Will Google’s Webp image format benefit Africa?
Eventually, the JPEG may head the way of the GIF, at least if Google has its way with its Webp (pronounced “weppy”) format. Last week, the company publicly unveiled a new compressed image format that could perhaps replace the gold standard that is JPEG. But, such a takeover will take time if 65% of the data on the Internet is composed of image files.
On the surface, Google’s advancement in imaging compression seems great for the world. After all, who doesn’t appreciate faster page load times? Google’s study of 1 million images shows that smaller images (those under 500kb) benefit the most from Webp and, on average, 39% more compression than JPEG. Under this scenario, a 125kb Webp image transferred over a 1Mbps connection will load 0.39 seconds faster than a JPEG file of similar quality. Africa, with its relatively limited connectivity speeds and burgeoning mobile industry, should especially take special notice. Even if a 10% shorter load-time is negligible for a nation with 10Mbps broadband speeds, such advances would be considered extremely advantageous to African nations that will not witness these speeds for years, if not decades.

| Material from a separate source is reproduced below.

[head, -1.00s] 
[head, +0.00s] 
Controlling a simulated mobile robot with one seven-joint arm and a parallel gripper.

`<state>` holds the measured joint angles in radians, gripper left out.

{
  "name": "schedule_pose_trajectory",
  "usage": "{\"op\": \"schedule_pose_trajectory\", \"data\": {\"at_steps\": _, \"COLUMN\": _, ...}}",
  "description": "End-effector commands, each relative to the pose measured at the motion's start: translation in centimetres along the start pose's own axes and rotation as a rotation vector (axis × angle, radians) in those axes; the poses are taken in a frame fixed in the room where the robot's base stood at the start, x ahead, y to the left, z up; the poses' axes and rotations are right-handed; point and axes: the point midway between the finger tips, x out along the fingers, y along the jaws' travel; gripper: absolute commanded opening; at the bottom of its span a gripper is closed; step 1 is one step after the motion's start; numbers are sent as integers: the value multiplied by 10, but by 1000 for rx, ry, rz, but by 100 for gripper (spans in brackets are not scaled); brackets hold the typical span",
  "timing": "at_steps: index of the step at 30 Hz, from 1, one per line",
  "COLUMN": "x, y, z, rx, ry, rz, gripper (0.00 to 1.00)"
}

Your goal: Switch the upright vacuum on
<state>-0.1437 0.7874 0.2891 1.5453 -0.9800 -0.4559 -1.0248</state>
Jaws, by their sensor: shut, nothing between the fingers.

ZDNet blogger Christopher Dawson acknowledges the benefits for Africa, or as he puts it those who “don’t live in a ‘broadband world,’” saying:
You might be accessing basic Internet on a phone, using dialup, or possibly using a satellite connection, perhaps on a shared computer. Streaming video isn’t something that gets taken for granted here and images that load 30% faster let people spend more time learning, working, and interacting and less time waiting.
Still, plenty of questions regarding Webp already have emerged.

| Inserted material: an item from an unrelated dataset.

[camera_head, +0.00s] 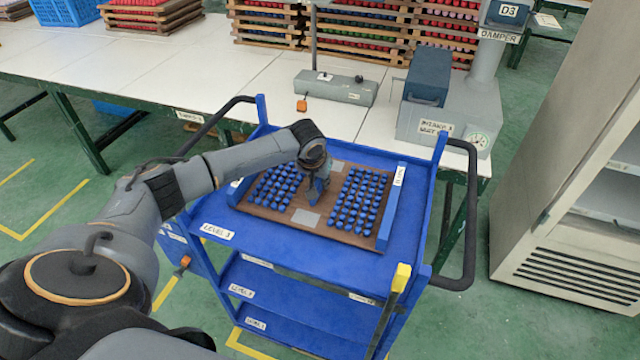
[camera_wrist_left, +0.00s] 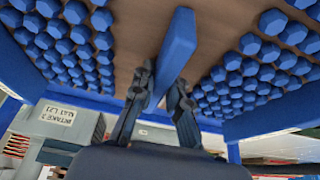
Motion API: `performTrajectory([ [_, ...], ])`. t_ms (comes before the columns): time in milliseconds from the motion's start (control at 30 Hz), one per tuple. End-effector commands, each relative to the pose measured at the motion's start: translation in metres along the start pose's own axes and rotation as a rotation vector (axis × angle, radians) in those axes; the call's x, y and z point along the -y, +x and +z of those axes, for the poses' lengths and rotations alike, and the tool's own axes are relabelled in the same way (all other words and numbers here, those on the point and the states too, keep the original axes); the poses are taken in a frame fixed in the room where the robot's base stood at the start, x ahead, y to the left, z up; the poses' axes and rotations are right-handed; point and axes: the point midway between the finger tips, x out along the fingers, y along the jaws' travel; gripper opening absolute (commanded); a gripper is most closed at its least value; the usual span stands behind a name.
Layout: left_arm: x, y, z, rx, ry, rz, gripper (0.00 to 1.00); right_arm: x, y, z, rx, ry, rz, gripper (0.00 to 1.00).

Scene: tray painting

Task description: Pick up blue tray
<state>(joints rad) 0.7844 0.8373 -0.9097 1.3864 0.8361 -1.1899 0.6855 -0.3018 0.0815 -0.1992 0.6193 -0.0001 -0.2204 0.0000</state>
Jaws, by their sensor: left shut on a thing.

- How accessible will Webp prove to be?
- How long will it take for the not-so-tech-savvy crowd to adopt the format?
- Furthermore, will the average computer user even notice the difference, considering the options for JPEG compression and the increasing penetration of broadband Internet?
- Twenty years from now, will we be able to say the benefits of creating a new standard image format outweigh (and continue to outweigh) resources used to implement this change?
To the average web user, Webp is identical to JPEG: both are manageable for simple sharing. As such, the general public simply will not care what their format is per se as long as it loads no slower than their current standard. Google, aware of this fact, is utilizing the trickle-down approach: present the technology to developers who will then tout its merits and implement it in their projects. In other words, most people won’t interact with a new format until their digital camera manufacturer decides to store images in the new format, or if Facebook alters its requirements. In the meantime, Google’s Chrome browser will soon support the Webp format, ostensibly in the hopes that Safari, and then Firefox follow suit. Also, it is worth noting that the format is open source (a concept proving to be useful in Africa), but is currently only accessible to those running Linux.
Sure, the new format will offer more bang for the buck, so to speak, and it will reduce load-time. Still, the gains are more about the intangibles of storage and file serving. The result: a more efficient, more sustainable, and less costly web-browsing experience. Even if the human mind cannot process the faster split-second of load time, at least less energy is consumed in the process.
Will Africa skip JPEG altogether? Don’t count on it. Old standards tend to linger while still proving useful. For example, the GIF image format, widely popular during the 1990’s due to its small file size is still suitable for low-color applications or animations. Current file formats will undoubtedly continue to be used as long as those in control of software and applications continue to see the need. African developers, let this be your call to action.